**Problem statement**
Take the records below from their first line to the line with "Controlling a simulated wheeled", and restate those lines word for word.
Start Source material
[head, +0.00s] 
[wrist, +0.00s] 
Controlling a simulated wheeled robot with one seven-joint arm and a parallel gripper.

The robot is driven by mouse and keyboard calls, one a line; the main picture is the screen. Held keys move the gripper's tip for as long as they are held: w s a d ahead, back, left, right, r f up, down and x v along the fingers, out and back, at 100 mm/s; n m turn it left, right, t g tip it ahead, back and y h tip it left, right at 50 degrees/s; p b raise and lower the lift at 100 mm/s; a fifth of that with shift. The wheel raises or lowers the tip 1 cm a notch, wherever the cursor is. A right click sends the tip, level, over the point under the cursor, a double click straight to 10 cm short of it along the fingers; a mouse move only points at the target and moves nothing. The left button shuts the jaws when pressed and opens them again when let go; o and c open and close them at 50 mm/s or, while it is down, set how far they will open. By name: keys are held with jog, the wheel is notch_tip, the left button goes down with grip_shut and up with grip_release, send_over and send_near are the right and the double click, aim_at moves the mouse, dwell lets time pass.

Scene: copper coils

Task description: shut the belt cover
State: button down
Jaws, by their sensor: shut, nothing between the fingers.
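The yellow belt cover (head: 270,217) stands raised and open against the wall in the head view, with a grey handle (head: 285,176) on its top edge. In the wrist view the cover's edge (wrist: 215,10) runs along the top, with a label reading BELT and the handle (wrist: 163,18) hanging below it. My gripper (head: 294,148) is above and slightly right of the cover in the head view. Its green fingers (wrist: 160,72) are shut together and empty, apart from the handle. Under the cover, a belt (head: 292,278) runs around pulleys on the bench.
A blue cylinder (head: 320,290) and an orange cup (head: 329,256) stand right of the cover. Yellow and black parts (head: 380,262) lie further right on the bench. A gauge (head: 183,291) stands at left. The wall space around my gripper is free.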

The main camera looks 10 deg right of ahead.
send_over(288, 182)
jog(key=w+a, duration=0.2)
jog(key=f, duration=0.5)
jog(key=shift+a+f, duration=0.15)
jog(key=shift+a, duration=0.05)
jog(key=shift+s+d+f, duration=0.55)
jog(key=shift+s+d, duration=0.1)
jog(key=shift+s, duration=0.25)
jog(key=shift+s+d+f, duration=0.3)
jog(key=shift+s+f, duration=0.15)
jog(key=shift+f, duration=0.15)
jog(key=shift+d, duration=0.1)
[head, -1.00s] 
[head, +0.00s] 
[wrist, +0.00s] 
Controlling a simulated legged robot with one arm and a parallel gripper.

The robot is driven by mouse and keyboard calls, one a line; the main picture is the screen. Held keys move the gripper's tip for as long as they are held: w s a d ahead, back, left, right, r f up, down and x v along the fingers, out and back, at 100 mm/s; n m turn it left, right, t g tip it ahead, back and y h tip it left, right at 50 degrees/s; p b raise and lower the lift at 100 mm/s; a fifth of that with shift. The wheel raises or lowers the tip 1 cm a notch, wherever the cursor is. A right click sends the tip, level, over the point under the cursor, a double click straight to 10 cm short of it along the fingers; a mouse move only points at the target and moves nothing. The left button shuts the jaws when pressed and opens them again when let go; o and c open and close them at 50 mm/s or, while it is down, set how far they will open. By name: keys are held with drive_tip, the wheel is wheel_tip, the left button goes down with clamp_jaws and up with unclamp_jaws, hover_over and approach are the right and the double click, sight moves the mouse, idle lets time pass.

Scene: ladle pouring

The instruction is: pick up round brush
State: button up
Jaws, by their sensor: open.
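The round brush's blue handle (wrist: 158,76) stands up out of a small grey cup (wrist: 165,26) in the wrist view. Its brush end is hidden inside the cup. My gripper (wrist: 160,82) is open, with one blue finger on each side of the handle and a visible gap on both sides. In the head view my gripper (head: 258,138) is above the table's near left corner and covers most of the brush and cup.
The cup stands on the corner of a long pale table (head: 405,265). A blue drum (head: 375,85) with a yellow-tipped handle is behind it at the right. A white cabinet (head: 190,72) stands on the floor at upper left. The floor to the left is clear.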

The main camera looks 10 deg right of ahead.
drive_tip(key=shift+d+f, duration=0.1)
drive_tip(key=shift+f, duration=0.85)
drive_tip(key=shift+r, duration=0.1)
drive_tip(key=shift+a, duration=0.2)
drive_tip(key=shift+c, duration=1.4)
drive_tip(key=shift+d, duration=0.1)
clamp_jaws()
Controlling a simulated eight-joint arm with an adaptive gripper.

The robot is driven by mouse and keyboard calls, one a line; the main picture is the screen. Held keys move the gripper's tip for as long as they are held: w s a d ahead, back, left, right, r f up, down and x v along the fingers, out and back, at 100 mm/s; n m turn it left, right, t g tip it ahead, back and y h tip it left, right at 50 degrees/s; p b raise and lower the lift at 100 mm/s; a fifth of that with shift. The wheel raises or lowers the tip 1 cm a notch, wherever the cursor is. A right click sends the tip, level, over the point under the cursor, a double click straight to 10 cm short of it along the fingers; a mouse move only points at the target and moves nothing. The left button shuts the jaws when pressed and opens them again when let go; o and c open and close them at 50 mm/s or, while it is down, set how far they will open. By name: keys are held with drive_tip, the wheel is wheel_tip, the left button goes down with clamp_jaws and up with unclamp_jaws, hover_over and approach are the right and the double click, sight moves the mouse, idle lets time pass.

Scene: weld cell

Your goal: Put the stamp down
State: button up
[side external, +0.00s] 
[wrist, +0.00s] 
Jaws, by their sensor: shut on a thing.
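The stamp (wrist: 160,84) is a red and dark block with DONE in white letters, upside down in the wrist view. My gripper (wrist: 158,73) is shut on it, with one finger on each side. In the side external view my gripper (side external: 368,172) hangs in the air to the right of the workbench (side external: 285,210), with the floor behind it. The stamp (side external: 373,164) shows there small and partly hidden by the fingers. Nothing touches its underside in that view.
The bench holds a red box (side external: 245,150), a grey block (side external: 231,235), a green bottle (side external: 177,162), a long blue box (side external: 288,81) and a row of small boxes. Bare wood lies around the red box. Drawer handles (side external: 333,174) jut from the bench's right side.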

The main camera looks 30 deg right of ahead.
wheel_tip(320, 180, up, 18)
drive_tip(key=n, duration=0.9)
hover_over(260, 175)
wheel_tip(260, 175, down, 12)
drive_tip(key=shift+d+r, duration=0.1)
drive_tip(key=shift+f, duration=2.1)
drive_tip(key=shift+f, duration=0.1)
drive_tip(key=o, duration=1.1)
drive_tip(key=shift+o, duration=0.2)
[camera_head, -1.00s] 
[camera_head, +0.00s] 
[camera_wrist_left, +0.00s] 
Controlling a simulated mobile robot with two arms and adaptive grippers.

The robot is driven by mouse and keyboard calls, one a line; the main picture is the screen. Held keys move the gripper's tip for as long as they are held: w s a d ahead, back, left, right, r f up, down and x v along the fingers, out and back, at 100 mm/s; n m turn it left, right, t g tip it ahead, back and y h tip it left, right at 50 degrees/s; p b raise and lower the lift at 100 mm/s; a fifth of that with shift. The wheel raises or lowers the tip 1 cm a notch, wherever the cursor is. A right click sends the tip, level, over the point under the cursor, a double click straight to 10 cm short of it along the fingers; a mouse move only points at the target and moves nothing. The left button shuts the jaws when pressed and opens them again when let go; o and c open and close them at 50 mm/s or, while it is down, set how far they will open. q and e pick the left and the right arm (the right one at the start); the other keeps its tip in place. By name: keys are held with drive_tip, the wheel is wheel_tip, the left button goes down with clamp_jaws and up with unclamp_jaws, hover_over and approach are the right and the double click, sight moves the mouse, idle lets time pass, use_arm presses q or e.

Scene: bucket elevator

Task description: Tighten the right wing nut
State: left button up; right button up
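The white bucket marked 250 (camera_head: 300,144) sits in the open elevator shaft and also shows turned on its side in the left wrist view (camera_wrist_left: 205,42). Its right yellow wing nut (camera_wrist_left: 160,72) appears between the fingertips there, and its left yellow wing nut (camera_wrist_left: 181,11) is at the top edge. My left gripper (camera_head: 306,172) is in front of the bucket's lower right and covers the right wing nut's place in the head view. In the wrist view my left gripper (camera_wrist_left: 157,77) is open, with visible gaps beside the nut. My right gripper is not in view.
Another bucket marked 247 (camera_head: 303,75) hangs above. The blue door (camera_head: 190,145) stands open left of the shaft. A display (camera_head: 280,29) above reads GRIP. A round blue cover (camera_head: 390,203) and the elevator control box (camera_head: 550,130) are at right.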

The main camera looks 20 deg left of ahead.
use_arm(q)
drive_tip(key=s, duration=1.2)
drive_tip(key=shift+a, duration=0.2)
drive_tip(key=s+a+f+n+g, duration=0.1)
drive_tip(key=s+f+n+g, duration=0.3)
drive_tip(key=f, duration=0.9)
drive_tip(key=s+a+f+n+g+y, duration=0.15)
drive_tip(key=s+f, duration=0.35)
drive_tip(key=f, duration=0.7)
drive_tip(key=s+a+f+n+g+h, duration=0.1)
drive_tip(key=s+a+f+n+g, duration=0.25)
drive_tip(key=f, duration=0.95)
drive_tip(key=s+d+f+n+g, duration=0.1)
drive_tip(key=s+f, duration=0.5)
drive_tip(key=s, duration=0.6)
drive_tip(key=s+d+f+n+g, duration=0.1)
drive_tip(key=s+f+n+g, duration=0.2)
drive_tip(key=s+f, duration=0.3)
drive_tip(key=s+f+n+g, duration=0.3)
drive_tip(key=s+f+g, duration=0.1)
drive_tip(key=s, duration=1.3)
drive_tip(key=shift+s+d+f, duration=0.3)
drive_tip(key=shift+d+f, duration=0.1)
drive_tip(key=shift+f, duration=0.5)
End Source material
**Right answer**
[head, +0.00s] 
[wrist, +0.00s] 
Controlling a simulated wheeled robot with one seven-joint arm and a parallel gripper.

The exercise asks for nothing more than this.